А вопрос о «ядерной суперторпеде» типа Т-15 позже был поставлен еще раз, причем таким человеком и в таком контексте, что мысль о чрезвычайной сложности жизни приходит сама собой. Речь идет об академике А.Д.Сахарове, который после успешного испытания 30 октября 1961 г. своей «супербомбы» мощностью 58 Мт задумывался о средствах доставки таких зарядов к цели. Было ясно, что громоздкое и неуклюжее «чудовище» («супербомба» имела длину 8 м и диаметр 2 м при весе 27 т) не по силам ни самолету (в режиме реального боевого вылета), ни ракете (во всяком случае ни одной из тогда существовавших или проектируемых).
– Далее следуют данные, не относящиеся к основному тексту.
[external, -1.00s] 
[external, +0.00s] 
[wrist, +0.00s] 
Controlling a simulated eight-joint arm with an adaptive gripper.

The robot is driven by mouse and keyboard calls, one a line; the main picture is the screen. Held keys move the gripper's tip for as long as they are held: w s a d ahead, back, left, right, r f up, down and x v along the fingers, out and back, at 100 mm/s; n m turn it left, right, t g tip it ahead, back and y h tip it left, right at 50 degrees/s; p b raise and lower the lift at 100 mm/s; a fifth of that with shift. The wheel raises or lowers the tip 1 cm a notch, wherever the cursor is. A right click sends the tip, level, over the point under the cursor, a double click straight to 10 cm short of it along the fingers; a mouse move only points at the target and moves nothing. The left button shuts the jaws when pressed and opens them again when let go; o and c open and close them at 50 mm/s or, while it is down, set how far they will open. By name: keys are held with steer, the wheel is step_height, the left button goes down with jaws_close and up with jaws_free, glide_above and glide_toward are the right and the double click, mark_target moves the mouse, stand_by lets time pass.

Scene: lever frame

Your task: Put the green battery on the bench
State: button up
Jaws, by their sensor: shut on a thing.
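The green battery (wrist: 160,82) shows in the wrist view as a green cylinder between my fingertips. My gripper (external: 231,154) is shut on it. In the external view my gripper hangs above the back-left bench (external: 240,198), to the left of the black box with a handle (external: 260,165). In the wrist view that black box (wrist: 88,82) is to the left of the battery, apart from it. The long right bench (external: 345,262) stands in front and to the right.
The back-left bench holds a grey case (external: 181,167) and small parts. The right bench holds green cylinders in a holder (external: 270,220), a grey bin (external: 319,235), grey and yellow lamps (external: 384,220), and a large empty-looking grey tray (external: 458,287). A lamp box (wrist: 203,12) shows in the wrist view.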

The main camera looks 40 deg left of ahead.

И вот тогда-то… А.Д.Сахаров: «…Я решил, что таким носителем может являться большая торпеда, запускаемая с ПЛ. Я фантазировал, что можно разработать для такой торпеды прямоточный водо-паровой атомный реактивный двигатель. Целью атаки с расстояния несколько сот километров должны стать порты противника. <…> Корпус такой торпеды может быть сделан очень прочным, ей не страшны мины и сети заграждения. Конечно, разрушение портов – как надводным взрывом "выскочившей” из воды торпеды со 100-мегатонным зарядом, так и подводным взрывом – неизбежно сопряжено с очень большими человеческими жертвами. Одним из первых, с кем я обсуждал этот проект, был контр-адмирал Фомин… Он был шокирован "людоедским характером” проекта и заметил в разговоре со мной, что военные моряки привыкли бороться с вооруженным противником в открытом бою и что для него отвратительна сама мысль о таком массовом убийстве. Я устыдился и больше никогда ни с кем не обсуждал этого проекта».